Records for processing:
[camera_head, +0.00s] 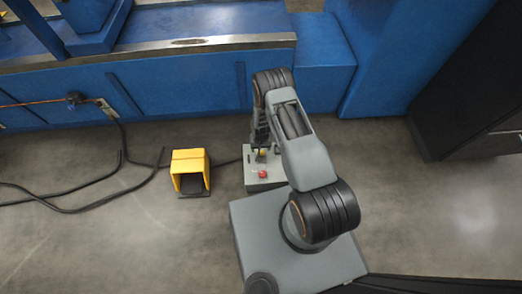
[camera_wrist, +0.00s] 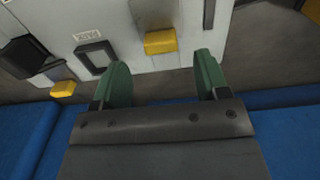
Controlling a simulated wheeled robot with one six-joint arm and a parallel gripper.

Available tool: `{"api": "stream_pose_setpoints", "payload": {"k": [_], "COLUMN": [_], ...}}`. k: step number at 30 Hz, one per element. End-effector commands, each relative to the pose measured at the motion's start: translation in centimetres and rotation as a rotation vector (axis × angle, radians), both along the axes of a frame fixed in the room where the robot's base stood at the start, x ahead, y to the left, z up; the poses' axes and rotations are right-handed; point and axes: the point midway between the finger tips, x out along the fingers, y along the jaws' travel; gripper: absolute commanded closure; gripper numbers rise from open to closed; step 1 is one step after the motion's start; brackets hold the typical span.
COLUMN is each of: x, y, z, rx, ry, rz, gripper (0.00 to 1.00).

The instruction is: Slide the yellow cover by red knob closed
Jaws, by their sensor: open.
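A small grey box (camera_head: 262,184) stands on the floor in the head view, with a red knob (camera_head: 262,174) on its top. A small yellow part (camera_head: 262,153) shows behind the knob, partly hidden by my arm. In the wrist view, a pale panel carries a yellow block (camera_wrist: 160,42) at top centre and another yellow block (camera_wrist: 63,89) at left. I cannot tell for sure which is the cover by the knob; no red knob shows there. My gripper (camera_wrist: 163,74) is open and empty, its green fingertips either side of the central block's line, apparently short of it.
A yellow foot pedal housing (camera_head: 189,165) stands left of the box, with black cables (camera_head: 75,208) on the floor further left. A blue machine base (camera_head: 180,90) runs behind the box. A dark cabinet (camera_head: 450,110) stands at right. Floor between is clear.

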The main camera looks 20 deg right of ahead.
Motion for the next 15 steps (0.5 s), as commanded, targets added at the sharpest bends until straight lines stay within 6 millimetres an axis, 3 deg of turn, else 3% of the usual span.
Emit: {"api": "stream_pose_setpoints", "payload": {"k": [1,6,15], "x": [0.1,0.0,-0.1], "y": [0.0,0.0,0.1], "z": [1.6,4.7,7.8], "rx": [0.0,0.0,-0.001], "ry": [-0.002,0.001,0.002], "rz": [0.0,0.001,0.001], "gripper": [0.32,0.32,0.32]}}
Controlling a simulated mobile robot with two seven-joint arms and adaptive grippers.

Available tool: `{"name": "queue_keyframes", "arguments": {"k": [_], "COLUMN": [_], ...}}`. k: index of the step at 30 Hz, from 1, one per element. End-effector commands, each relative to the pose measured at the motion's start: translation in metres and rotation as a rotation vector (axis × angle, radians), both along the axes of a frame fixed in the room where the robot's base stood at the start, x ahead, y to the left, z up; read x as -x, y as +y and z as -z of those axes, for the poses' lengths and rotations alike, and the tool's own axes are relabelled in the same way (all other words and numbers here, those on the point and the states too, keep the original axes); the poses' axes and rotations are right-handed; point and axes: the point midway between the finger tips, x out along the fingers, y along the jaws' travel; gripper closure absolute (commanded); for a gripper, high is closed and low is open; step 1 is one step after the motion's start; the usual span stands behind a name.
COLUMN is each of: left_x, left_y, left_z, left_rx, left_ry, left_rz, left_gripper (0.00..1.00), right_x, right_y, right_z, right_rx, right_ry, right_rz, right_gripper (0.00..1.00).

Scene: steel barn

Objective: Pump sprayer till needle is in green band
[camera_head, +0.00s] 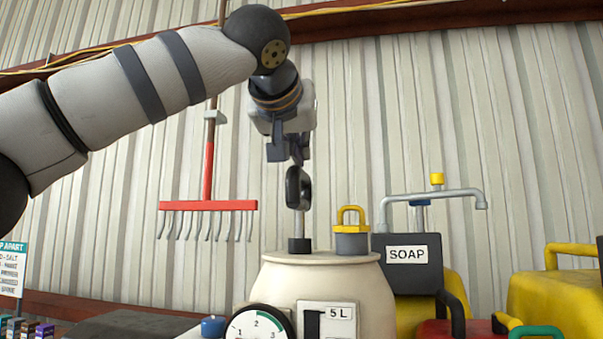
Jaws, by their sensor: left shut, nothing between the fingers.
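The sprayer (325,290) is a cream tank with a "5 L" label, cut off by the bottom edge of the view. Its pump handle (299,188) is a dark grip on a thin metal rod, standing up out of a dark collar on the tank top. The round gauge (258,326) on the tank front shows a white face with numbers and a green band; its lower part is cut off and I cannot make out the needle. My left gripper (297,160) points down, shut and empty, right above the handle; I cannot tell whether it touches.
A yellow-topped cap (351,233) stands on the tank beside the rod. A dark SOAP container (408,263) with a grey spout is at the right, near yellow cans (556,300). A red rake (208,204) hangs on the wall behind. A sign (12,268) is at far left.

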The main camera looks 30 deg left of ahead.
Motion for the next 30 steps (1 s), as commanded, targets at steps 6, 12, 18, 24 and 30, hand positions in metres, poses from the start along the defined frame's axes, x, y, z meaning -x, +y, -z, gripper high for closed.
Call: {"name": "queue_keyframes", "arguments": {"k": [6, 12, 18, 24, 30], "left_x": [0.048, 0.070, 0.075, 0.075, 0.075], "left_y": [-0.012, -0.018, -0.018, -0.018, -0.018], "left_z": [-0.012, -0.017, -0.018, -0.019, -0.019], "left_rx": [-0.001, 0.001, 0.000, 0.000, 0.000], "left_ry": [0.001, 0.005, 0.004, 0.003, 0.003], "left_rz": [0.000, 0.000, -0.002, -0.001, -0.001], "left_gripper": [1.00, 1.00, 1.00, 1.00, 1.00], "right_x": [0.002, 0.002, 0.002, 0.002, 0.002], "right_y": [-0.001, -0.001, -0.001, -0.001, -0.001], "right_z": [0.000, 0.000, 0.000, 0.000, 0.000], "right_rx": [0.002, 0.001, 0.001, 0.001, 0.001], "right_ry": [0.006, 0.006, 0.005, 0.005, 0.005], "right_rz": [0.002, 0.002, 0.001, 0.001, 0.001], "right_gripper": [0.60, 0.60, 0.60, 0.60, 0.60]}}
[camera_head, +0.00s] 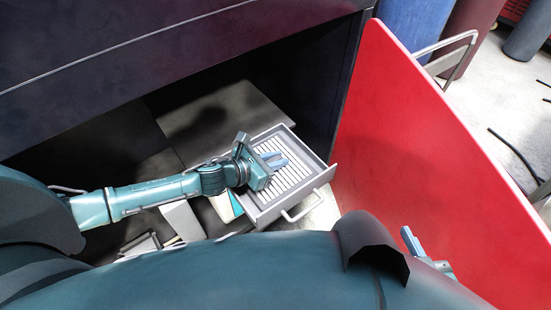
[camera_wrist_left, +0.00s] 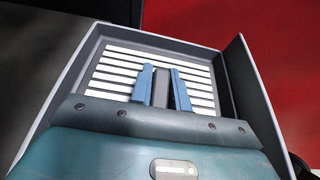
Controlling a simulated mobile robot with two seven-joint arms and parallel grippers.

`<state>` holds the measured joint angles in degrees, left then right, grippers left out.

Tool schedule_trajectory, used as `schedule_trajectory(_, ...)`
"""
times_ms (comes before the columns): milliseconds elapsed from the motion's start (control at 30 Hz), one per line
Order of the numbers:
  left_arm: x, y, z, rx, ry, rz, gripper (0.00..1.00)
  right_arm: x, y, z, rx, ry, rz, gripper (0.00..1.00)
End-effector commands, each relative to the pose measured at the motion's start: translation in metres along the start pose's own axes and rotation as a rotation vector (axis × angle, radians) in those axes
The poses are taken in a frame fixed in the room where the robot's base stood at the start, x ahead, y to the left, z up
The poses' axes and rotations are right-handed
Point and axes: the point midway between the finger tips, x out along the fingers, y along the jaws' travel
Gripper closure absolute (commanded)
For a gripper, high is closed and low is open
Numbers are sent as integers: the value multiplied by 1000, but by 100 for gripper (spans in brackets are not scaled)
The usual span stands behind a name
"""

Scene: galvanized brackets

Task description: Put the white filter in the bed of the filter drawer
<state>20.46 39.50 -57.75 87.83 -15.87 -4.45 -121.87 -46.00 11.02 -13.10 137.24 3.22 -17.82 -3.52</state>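The filter drawer (camera_head: 318,183) is a grey tray with a bar handle, pulled out below the dark cabinet. The white filter (camera_head: 292,177), a slatted white panel, lies within the drawer walls and looks about level; its slats fill the bed in the left wrist view (camera_wrist_left: 202,83). My left gripper (camera_head: 274,161) points down over its middle. In the left wrist view the blue fingers (camera_wrist_left: 162,88) stand on both sides of a grey upright piece on the filter and seem to press it. My right gripper (camera_head: 428,256) is partly hidden by my body, its fingers apart and empty.
The dark cabinet (camera_head: 120,70) overhangs the drawer from behind. A large red panel (camera_head: 420,140) stands close on the drawer's right. Grey parts (camera_head: 183,221) lie left of the drawer under my left arm. Blue and dark red cylinders (camera_head: 415,22) stand at the back right.

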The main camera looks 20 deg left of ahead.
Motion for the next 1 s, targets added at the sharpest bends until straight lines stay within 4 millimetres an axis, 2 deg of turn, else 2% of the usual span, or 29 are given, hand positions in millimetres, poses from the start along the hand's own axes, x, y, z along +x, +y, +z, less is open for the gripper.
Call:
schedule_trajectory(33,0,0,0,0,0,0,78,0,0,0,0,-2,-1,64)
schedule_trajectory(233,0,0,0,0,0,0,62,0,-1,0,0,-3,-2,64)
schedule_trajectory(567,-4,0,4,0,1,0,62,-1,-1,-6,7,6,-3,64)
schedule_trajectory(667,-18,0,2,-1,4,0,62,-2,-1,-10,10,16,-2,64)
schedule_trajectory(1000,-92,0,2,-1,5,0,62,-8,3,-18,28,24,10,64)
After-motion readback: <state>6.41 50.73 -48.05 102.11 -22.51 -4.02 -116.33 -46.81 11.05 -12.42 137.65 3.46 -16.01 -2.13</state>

Stated exercise: Make an exact copy of the lines from the top of the material through the line with "Controlling a simulated wheeled", pictures excluded.

Finished exercise:
[camera_head, +0.00s] 
[camera_wrist, +0.00s] 
Controlling a simulated wheeled robot with one six-joint arm and a parallel gripper.

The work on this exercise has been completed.